The Democratic Party of Orange County passed a resolution calling John Wayne a “racist symbol,” which is preposterous.

John Wayne is a symbol of many things, but racism isn’t one of them. That’s not to deny that the actor held views or made comments that today are rightly regarded as racist. It’s only to point out that these comments were re-discovered in an interview that the actor, who was born in 1907, gave to Playboy magazine in 1971.

For historical context about American society at the time, that was only four years after the Supreme Court issued its landmark decision in Loving v. Virginia, striking down state laws that banned interracial marriage.

A symbol of racism is something that’s widely recognized as representative of racism. A Klan hood is a symbol of racism. It isn’t recognized as representing anything else.

If you have to read a 1971 Playboy magazine for the articles to find out that John Wayne held racist views, he’s not a symbol of racism.

Nonetheless, the Democratic Party of Orange County announced that it “condemns” the late actor’s “racist and bigoted statements” and called for his “name and likeness to be removed from the Orange County Airport.”

But before anybody topples any more monuments, consider that there may be another reason the left is so angry at John Wayne.

The legendary movie star was elected to the board of the Screen Actors Guild in the 1940s, and he said that’s when he first got a good look at the leftist movement in the motion picture industry. “Once you get sensitized to it, you’d begin to be aware of cracks at our president, the flag, patriotism,” he said. It was “a kind of sneering.”

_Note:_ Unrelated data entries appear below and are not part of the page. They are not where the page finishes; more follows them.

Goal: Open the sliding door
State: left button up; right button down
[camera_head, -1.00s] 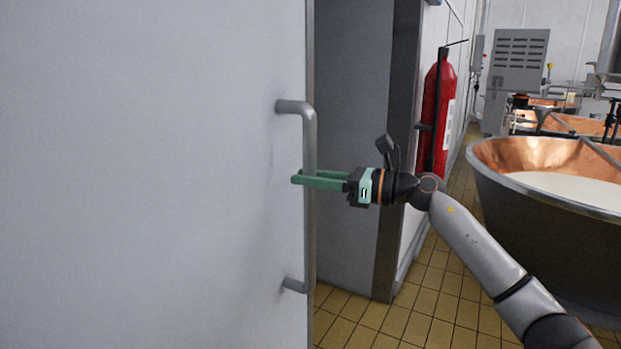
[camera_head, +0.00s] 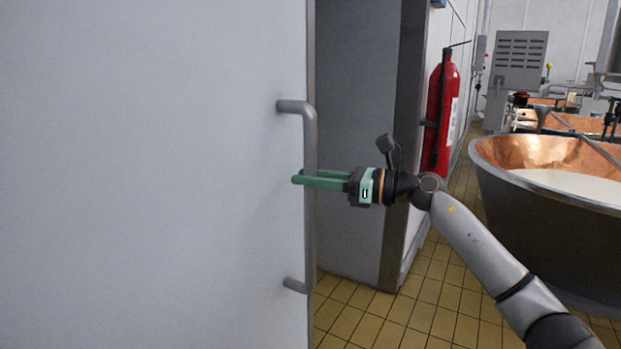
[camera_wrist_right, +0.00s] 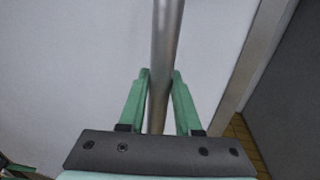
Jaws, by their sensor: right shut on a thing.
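The sliding door (camera_head: 150,180) is a large pale grey panel filling the left of the head view. Its handle (camera_head: 309,140) is a vertical grey bar near the door's right edge. My right gripper (camera_head: 301,178) comes in from the right and is shut on the bar about midway up. In the right wrist view the handle (camera_wrist_right: 166,45) runs between the two green fingers (camera_wrist_right: 159,85), which touch it on both sides. An opening shows to the right of the door's edge, with a grey surface (camera_head: 355,130) behind it.
A red fire extinguisher (camera_head: 441,110) hangs on the wall right of the opening. A large copper vat (camera_head: 540,155) with white liquid stands at the right, with more vats behind. The yellow tiled floor (camera_head: 425,300) is clear between the door and the vat.

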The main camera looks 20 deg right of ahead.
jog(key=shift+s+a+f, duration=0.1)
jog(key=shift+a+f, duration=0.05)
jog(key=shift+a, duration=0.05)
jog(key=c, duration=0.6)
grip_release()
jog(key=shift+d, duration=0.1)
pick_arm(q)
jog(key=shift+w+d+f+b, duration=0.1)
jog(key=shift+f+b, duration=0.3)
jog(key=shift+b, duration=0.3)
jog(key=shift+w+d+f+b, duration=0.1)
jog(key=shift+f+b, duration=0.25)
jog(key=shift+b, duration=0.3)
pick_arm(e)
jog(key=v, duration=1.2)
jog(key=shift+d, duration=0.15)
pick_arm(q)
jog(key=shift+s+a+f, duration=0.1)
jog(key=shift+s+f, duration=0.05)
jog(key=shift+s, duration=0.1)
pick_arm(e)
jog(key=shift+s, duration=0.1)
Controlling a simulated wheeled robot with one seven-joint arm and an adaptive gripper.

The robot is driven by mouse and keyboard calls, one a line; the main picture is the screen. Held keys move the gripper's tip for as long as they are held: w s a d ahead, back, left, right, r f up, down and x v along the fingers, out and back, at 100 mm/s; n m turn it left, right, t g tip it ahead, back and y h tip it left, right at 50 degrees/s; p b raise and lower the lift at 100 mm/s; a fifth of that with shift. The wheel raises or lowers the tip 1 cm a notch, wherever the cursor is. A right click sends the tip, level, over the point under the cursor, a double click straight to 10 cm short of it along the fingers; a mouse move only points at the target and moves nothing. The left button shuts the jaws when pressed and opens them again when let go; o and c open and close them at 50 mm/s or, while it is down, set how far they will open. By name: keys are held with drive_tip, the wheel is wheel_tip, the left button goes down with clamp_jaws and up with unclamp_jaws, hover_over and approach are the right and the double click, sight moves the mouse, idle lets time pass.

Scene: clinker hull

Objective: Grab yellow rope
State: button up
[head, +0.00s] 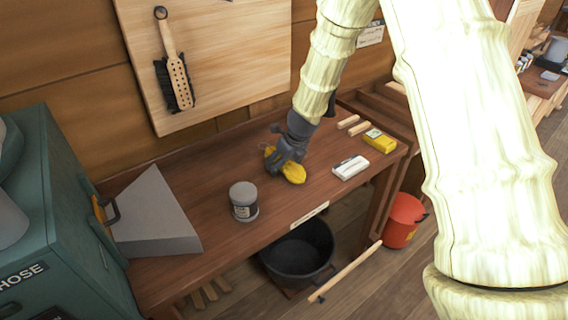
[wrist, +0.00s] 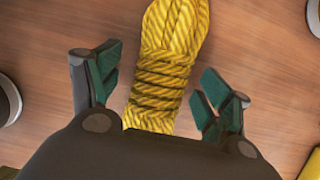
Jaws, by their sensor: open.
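The yellow rope (wrist: 165,62) is a bundled coil lying on the wooden bench top. In the wrist view it runs from the top edge down between my two green-padded fingers. My gripper (wrist: 158,88) is open around the rope, with a gap showing on each side of the bundle. The rope's lower end is hidden behind the gripper body. In the head view my gripper (head: 289,155) is low over the bench, and the rope (head: 294,173) shows in yellow on both sides of it.
A grey can (head: 244,201) stands left of the rope. A white box (head: 350,168), a yellow box (head: 379,141) and wooden pieces (head: 348,122) lie to the right. A grey wedge-shaped object (head: 155,217) is at the bench's left end. A black tub (head: 298,250) sits below.

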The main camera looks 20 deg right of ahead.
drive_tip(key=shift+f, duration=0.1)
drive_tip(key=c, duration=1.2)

Sound familiar? The difference today is that you don’t have to become sensitized to it in order to see it. You just need cable TV, or a window.

In 1944, Wayne became one of the founding members of the Motion Picture Alliance for the Preservation of American Ideals, the MPA. The group of actors, directors and writers was organized with the goal of fighting the leftist movement in Hollywood.

The first president of the MPA was director Sam Wood. Clark Gable and Robert Taylor also held the office. Wayne became the MPA’s president in 1949 and served until 1952. That was the period of Sen. Joseph McCarthy and the House Un-American Activities Committee.

Reportedly, studio executives warned the actor that his role at the MPA would wreck his career and kill him at the box office.

A year after assuming the presidency of the organization, Wayne was the top box-office star in the country, up from a rank of 32nd.

Not for the first time, Hollywood executives were disconnected from the political views of the American public.

“I never felt I needed to apologize for my patriotism,” Wayne said. “I felt that if there were Communists in the business — and I knew there were — then they ought to go over to Russia and try enjoying freedom there. We were just good Americans and we demanded the right to speak our minds. After all, the Communists in Hollywood were speaking theirs. If you’re in a fight, you must fight to win, and in those early years of the Cold War I strongly believed that our country’s fundamental values were in jeopardy. I think that the Communists proved my point over the years.”

John Wayne was a fierce anti-Communist. He once explained his position by saying Communists “were rotten and corrupt and poisoned the air of our community by creating suspicion, distrust, hatred. We (members of the MPA) were called anti-Semite, even though [screenwriter Morrie] Ryskind was one of our leaders. We were called anti-labor even though Roy Brewer and three other AFL leaders were in with us. Actually, we were the real liberals. We believed in freedom. We believed in the individual and his rights. We hated Soviet Communism because it was against all religion, because it trampled on the individual, because it was a slave society.”

John Wayne is a symbol of freedom. As a movie star he portrayed tough, independent, gutsy heroes, fearless in the face of danger, confident in his power to overcome obstacles. And as a political figure he was just as tough and just as confident that the right thing to do was stand up for freedom, for “the individual and his rights.”

That’s the kind of thing people on the left call “selfish.”

The Red Scare era in Hollywood left deep wounds that have never completely healed. The blacklisting of suspected Communists devastated lives and careers. Anti-communism is still reviled in Hollywood and in the salons of the political left.

John Wayne was right that communism tramples on the individual and destroys freedom. He was right that it fosters suspicion, distrust and hatred. He was right that when you’re in a fight for your fundamental values, you must fight to win.

Leave his name on the airport. The Democratic Party of Orange County would be well-advised to throw away that old Playboy magazine before somebody sues them for creating a hostile work environment.